Informasi langsung meliputi obrolan dengan
teman ngopi, cerita narsistik rekan kerja, keluhan pelanggan, respons dari
pacar ketika kita curhat (yang ini aku rada ragu), permintaan tolong
tetangga, buku, dan semacamnya. Adapun informasi tidak langsung merujuk pada
apa pun yang kita konsumsi melalui media sosial.
Selanjutnya, informasi terselubung lebih pada
semacam tragedi yang terjadi di sekitar kita.
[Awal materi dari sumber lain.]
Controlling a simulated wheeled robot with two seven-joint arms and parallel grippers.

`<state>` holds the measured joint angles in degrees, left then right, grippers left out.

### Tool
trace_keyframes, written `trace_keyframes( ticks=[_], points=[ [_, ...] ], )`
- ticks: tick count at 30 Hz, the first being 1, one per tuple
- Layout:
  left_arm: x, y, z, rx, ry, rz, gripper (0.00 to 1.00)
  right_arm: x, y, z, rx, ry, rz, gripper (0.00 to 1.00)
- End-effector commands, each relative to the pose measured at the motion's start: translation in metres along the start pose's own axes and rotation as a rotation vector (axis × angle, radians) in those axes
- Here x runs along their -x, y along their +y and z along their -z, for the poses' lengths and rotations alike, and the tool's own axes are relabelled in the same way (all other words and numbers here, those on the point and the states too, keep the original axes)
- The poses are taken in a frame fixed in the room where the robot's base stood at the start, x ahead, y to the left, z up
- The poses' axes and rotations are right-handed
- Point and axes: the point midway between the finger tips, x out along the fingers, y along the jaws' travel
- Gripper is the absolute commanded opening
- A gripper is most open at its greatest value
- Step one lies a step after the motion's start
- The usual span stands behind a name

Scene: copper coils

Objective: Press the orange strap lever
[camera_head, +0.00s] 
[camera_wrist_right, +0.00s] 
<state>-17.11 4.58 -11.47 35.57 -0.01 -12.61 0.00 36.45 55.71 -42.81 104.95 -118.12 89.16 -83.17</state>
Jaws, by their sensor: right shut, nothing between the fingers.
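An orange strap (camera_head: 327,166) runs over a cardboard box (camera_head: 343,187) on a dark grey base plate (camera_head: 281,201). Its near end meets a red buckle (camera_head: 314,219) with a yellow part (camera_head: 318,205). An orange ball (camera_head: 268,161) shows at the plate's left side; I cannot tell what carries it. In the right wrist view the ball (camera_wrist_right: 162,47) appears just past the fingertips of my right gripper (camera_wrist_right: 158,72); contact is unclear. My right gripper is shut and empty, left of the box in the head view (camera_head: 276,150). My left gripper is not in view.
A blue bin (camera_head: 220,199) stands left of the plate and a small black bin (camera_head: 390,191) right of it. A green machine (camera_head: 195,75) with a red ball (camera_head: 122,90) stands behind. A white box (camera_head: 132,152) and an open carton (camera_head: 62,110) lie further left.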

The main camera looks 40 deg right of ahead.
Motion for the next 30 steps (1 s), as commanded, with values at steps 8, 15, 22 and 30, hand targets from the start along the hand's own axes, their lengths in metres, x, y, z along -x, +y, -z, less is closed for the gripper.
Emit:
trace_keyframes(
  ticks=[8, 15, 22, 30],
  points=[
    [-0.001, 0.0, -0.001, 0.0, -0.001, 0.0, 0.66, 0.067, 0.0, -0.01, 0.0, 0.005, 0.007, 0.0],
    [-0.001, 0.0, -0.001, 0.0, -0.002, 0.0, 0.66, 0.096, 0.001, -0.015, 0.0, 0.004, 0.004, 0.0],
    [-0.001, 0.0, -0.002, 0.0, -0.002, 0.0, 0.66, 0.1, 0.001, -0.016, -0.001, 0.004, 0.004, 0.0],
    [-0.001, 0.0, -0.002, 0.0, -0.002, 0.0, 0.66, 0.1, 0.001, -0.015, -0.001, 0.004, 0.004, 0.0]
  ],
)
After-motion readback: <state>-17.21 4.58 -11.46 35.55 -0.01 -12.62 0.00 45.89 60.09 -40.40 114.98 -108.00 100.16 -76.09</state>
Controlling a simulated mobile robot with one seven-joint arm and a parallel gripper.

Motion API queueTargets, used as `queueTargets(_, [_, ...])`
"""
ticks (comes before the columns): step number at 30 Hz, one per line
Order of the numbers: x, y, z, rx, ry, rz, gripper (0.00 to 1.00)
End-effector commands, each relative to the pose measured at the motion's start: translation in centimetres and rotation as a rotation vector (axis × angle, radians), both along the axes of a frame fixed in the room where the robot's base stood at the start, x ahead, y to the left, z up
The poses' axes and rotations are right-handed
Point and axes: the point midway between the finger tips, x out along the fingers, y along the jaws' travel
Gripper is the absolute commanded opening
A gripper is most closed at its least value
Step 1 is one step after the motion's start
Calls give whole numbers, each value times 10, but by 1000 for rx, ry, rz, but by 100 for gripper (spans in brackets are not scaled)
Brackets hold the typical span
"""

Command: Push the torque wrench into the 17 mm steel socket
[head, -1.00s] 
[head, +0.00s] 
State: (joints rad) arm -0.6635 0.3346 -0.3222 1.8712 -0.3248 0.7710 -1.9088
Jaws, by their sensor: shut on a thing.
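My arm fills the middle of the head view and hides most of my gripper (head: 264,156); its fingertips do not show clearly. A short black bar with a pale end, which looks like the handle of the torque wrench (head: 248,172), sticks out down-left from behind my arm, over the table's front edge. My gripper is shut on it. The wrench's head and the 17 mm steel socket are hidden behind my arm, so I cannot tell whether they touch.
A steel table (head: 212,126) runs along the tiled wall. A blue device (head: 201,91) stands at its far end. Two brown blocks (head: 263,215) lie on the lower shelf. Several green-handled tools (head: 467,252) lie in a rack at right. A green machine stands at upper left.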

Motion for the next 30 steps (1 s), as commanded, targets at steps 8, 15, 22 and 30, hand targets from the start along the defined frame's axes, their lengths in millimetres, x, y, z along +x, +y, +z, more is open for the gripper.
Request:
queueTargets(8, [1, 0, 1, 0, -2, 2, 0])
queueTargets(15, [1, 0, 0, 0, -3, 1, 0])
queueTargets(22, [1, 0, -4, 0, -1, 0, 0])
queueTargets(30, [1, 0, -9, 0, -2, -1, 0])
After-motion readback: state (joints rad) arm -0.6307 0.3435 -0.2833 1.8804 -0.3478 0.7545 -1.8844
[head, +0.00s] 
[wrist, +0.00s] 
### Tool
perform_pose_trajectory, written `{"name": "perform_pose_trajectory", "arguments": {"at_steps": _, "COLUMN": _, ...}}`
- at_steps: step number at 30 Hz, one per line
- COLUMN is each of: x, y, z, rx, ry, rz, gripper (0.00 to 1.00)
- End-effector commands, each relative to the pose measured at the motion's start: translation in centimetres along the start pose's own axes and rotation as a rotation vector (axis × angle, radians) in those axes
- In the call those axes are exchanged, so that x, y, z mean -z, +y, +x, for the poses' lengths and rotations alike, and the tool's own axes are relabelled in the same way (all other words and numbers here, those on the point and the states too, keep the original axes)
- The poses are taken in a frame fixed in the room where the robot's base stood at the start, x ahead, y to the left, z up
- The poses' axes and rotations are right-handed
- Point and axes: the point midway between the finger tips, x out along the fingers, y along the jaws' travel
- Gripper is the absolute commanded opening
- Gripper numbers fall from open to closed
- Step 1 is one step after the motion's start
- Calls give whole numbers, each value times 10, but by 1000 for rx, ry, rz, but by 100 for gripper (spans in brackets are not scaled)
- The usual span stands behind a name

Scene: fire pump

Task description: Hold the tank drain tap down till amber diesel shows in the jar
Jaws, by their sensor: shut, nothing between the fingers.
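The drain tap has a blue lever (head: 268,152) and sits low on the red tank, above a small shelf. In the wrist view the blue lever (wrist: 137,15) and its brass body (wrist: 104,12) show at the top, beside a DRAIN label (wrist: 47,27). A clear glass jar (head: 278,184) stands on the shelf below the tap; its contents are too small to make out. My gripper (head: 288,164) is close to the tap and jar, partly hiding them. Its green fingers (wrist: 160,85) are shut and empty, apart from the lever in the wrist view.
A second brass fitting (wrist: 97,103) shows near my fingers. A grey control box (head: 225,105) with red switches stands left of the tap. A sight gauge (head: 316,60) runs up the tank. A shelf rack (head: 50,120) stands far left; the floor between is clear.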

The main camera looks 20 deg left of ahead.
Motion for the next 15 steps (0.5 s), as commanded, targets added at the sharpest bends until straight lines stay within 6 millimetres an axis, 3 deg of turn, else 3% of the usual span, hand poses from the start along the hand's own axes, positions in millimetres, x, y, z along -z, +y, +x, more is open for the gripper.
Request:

Misalnya, kita melihat ibu-ibu demo di depan KPU, kupu-kupu terjepit
jendela, anak-anak ayam mati dan tersisa satu, suami penjual sayur langganan
sakit, dan sebagainya.
Pada dasarnya, kita memiliki dorongan
primordial untuk memahami tiga jenis informasi tersebut. Namun, dalam
praktiknya, ini bergantung pada kondisi. Dalam kondisi "normal", kita
kesusahan untuk memahami informasi pertama, apalagi ketiga. Kita seringnya
hanya benar-benar mau memahami keresahan teman bila suasana hati sedang mendung
dan bersemangat memahami suatu tragedi ketika merasa terpuruk dan terlempar.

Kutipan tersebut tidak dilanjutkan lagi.